**What to do**
Identify the lines that contain the word "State", then copy them.

**Data shown**
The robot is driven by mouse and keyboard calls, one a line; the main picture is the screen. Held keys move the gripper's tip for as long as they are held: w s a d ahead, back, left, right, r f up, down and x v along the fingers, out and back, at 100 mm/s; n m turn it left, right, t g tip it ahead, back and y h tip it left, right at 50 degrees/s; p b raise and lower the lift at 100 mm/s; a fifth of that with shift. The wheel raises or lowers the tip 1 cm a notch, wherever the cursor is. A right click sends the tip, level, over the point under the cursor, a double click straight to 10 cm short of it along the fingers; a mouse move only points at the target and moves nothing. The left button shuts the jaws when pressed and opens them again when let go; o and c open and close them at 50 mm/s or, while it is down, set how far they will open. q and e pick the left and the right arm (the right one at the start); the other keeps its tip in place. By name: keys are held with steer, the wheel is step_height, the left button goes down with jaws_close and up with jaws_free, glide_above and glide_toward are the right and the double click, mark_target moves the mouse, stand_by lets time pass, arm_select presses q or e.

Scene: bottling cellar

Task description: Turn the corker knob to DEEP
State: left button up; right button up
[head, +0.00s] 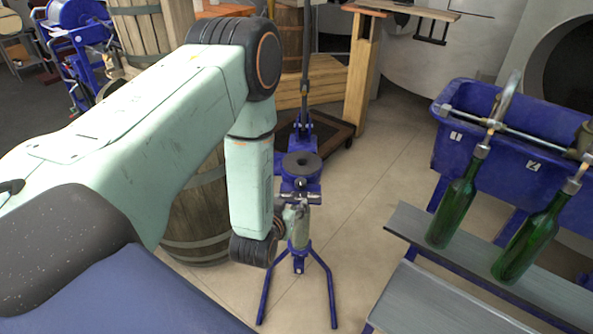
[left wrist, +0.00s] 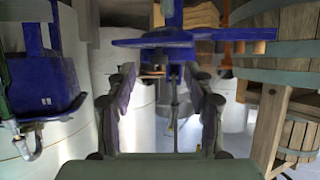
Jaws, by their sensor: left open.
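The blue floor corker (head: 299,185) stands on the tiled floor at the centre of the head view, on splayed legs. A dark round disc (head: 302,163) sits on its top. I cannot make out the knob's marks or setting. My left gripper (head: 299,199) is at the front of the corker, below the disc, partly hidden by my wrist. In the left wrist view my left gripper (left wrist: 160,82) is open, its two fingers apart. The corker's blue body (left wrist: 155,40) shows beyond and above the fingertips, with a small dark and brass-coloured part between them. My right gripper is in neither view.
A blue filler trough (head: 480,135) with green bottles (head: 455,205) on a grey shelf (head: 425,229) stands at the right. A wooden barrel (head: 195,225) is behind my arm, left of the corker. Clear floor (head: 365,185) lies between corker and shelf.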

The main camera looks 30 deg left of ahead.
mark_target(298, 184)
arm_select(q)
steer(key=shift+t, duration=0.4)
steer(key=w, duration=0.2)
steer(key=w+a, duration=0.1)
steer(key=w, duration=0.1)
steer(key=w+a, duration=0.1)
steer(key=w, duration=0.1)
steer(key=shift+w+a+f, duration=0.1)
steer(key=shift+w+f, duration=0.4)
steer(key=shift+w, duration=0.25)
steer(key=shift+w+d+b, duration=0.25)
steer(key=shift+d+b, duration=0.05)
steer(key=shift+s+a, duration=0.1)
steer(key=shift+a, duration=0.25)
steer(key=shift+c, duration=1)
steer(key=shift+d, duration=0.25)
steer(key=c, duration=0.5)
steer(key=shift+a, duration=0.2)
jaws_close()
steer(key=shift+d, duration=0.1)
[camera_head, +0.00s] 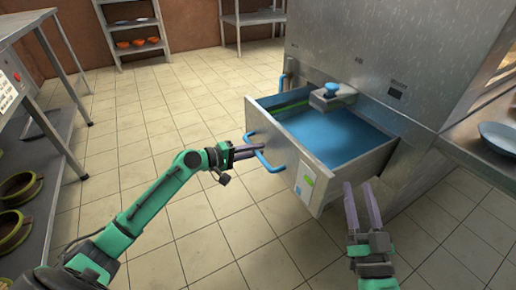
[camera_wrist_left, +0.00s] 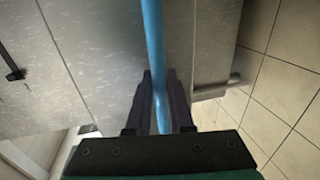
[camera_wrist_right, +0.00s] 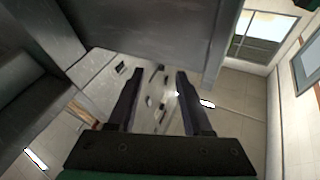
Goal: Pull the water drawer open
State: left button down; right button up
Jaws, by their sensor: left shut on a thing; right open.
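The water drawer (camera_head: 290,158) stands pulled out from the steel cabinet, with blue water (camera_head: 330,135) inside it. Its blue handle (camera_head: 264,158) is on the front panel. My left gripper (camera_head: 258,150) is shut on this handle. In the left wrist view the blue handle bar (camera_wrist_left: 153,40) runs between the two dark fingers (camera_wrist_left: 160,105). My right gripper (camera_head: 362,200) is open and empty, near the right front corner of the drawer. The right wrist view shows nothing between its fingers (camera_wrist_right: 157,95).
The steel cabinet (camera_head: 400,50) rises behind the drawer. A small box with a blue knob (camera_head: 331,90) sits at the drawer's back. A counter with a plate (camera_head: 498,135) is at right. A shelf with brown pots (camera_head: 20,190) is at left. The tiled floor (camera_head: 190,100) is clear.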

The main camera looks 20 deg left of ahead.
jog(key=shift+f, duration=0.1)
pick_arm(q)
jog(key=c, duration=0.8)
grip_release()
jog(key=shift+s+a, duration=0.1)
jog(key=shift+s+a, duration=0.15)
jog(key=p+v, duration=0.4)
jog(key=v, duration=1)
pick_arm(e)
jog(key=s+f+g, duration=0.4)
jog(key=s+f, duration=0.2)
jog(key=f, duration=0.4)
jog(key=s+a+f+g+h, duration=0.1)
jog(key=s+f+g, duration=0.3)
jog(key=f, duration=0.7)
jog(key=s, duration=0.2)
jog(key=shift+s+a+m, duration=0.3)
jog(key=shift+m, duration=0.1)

**Written response**
State: left button up; right button up
State: left button down; right button up

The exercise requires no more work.